Affres de l’anarchie
Zoulikha Bouabdellah, 32 ans, a reçu en 2007 le prix du président Bouteflika pour la jeune création algérienne, dans la section arts plastiques. Pourtant, elle vit et travaille en France depuis ses 16 ans . « L’État nous montre qu’il ne nous a pas oubliés, c’est une reconnaissance importante. Je ne travaille pas en Algérie, je suis loin d’être une artiste officielle, mais je fais la promotion de mon pays à travers mon histoire. » Le 8 juin dernier, le président Bouteflika a d’ailleurs lancé un appel à tous les artistes algériens. « L’Algérie est en train de sortir des affres de l’anarchie et du terrorisme, mais le succès de la réconciliation nationale ne serait pas complet s’il se réduisait à une victoire sur le désordre barbare. L’Algérie a besoin des pinceaux de ses peintres, du regard de ses cinéastes, des gestes de ses acteurs et de ses danseurs, des rythmes de ses musiciens et de l’écriture de ses femmes et hommes de lettres. »
Mais les discours ne suffisent pas à aider les artistes à sauter le pas. Si Zoulikha se sent profondément algérienne, elle n’envisage pas pour autant de retourner travailler dans le pays de son enfance. « J’ai déjà exposé en Algérie, mais il y a des pièces que je ne pourrais pas montrer, car le public ne les comprendrait pas. La société algérienne est trop influencée par l’islamisme pour ne pas être choquée par mes œuvres qui interrogent la religion. Il y a comme une barrière culturelle qui s’est érigée entre mon pays et moi », regrette-t-elle. Rayhana non plus ne voit pas de fin à son exil. « J’adorerais faire découvrir mes œuvres au public algérien. Mais mon écriture est beaucoup trop crue. »
Dans sa dernière pièce, À mon âge, je me cache encore pour fumer (voir J.A. n° 2555-2556), Rayhana revient sur les années noires et sur leurs principales victimes, les femmes. Les comédiennes y parlent librement de sexualité, d’amour, de la violence des hommes et du mépris à leur égard. « Ce sont des sujets encore tabous en Algérie. Et aucun directeur de théâtre n’oserait mettre sur scène des comédiennes à moitié nues dans un hammam ! »
« Chez ces artistes exilés, la nostalgie et le mal du pays sont des thèmes récurrents », note une journaliste algérienne. Pour s’en convaincre, il suffit d’écouter la musique de Souad Massi, qui a elle aussi dû quitter le pays dans la précipitation en 1999. Chanteuse dans un groupe amateur, elle travaille alors comme ingénieure dans un cabinet d’urbanisme, qui finit par la licencier sous la pression des menaces.
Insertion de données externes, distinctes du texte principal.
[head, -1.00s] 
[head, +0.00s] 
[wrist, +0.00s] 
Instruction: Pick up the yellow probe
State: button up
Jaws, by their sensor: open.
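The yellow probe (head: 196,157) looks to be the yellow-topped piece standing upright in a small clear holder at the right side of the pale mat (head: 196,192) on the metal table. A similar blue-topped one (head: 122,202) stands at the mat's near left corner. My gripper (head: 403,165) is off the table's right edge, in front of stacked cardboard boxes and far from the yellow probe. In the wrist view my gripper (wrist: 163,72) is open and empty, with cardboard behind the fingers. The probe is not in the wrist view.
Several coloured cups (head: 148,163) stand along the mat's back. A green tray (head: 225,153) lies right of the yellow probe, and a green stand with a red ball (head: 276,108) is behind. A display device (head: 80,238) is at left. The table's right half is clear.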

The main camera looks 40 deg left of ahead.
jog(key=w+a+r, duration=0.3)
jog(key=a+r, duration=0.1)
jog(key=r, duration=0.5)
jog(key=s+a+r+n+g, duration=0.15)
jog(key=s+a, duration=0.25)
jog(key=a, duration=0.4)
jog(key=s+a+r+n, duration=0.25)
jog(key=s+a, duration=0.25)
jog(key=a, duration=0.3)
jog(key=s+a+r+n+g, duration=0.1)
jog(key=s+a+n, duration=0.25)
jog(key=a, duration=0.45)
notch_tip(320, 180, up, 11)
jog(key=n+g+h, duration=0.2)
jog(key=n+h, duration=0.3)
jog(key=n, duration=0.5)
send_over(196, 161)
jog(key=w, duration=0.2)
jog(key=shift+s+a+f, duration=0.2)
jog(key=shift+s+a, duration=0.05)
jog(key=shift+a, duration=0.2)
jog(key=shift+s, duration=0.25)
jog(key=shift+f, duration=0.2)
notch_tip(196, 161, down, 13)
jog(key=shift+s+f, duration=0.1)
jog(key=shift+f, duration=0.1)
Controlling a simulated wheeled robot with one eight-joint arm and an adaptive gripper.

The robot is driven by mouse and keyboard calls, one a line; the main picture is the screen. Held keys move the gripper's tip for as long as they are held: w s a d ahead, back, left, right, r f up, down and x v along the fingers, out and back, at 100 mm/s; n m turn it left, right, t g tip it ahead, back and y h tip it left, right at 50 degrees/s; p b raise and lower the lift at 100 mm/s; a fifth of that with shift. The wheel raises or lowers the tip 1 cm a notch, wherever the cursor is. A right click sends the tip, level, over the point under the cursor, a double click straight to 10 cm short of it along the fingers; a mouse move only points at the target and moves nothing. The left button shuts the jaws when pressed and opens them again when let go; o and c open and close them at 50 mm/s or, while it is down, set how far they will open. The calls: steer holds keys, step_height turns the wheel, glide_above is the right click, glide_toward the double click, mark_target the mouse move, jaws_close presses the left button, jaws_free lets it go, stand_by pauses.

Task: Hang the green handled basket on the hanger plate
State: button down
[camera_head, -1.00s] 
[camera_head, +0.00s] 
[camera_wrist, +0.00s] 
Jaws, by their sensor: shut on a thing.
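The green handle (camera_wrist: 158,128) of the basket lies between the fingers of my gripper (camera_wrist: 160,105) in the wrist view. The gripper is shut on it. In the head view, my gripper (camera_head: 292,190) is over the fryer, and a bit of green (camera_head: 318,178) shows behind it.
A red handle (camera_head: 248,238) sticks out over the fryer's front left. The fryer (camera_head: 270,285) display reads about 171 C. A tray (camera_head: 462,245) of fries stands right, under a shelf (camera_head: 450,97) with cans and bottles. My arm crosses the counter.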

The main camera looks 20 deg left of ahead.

Elle est sur le point de tout abandonner quand un journaliste algérien en exil la fait inviter au festival Femmes d’Algérie, au Cabaret sauvage, à Paris. Depuis, Souad Massi a fait le tour du monde avec des chansons empreintes de nostalgie comme ses tubes « Raoui » (« le conteur ») et « Bladi » (« mon pays »).
« Ça n’est pas parce que nous sommes partis que nous avons renoncé à créer et à parler de notre pays. Au contraire, cela nous donne encore plus envie de réussir pour montrer l’exemple. C’est ça la vraie victoire sur l’obscurantisme », ajoute Rayhana. Comme elle, l’actrice Biyouna, qui a été de nombreuses fois menacée et qui a vu ses amis artistes mourir, n’a jamais cessé de travailler en France et en Algérie. Car elle n’est arrivée que tardivement en France, après le terrorisme. À présent, elle est une actrice célébrée dans son pays, malgré (et pour) la réputation de femme libre dont elle se targue.
Exilées mais pas amères
Aujourd’hui, malgré l’amélioration de la situation politique et sécuritaire en Algérie, les conditions propices à la création artistique ne sont pas réunies. Pis, de nombreux artistes continuent à rêver d’ailleurs. « Actuellement, ce sont surtout des problèmes économiques qui poussent les jeunes artistes à partir. Il n’y a pas assez de lieux pour créer, pour exposer, pas de financements suffisants pour la culture », déplore Zoulikha. Et c’est peut-être là que la diaspora a son rôle à jouer. À l’instar de la photographe franco-algérienne Zineb Sedira, qui travaille par exemple sur un projet de lieu d’exposition à Alger. Exilées mais pas amères, loin des yeux mais pas du cœur, ces femmes gardent avec leur pays des liens profonds, complexes et combien douloureux.